Unions have said they are shocked by the extent of jobs losses at Rosyth dockyard.
It was announced on Tuesday 250 jobs are to be axed with staff at Babcock International Group told it is to shed 146 back office and support posts and 104 blue collar posts.
While cuts were expected among office and support staff, Unite Scotland said news of redundancies among blue collar workers, which it represents, came as a shock.
It claimed that Babcock was short of workers for an on-going ferry refit and was likely to win new contracts it had bid for.
Regional officer Bob McGregor said workers could not believe what they were hearing when the news was broken.
He said: “They are struggling to man the ferry refit and they are announcing redundancies.
“It doesn’t make sense to the workforce.
“We were aware there was a down-manning coming among the office staff but didn’t see it coming for the blue collar workers.
“They are saying they have empty order books but they have tenders in for many, many contracts and they will get some of them.
“If they get any further work they will need the workforce they have.”
He also said Unite would fight to stave off compulsory redundancies among permanent workers.
He said: “We are clear there should be no compulsory redundancies.
“There is a high number of agency workers at the site at the moment and we will be looking to mitigate the losses by asking them to down-man with the agencies.”
Mr McGregor confirmed that pay negotiations were a stage away from industrial action and added: “It could be good timing by the company.”
Prospect said the news was concerning but not wholly unsurprising for its members.
Richard Hardy, Scotland national secretary, said: “We’ve known for some time that an announcement was likely and we welcome Babcock’s commitment to work with the trade unions on addressing the workload issues.
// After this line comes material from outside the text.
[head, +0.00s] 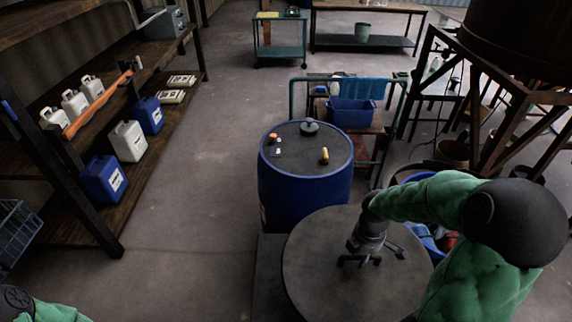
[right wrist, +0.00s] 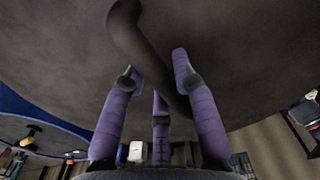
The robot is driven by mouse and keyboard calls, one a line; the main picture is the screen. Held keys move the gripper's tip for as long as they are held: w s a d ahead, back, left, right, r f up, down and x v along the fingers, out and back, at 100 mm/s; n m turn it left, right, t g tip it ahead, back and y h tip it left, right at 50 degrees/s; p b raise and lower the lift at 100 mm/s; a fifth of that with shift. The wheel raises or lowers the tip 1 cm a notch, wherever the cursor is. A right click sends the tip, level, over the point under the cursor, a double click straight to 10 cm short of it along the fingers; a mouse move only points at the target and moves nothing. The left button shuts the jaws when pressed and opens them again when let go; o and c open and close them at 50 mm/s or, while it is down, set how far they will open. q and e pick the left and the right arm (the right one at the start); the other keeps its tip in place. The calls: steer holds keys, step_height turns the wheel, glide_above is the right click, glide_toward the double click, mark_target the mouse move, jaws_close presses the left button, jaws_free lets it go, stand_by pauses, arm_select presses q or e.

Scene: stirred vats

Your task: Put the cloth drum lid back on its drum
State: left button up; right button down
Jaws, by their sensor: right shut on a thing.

“As a bottom line we want to ensure that people who want to stay at Rosyth stay, and that Babcock protects its highly-skilled permanent workforce.”
He said the rundown of work on the aircraft carriers highlighted the need for the UK government to decide soon on the next generation of surface warships for the Royal Navy.
“These workers are key to the future of the UK’s defence shipbuilding programme,” he said, “and we really need the Ministry of Defence to step up to the plate and start the procurement process for both refitting work for the Type 45 destroyers and the new Type 31e frigates.”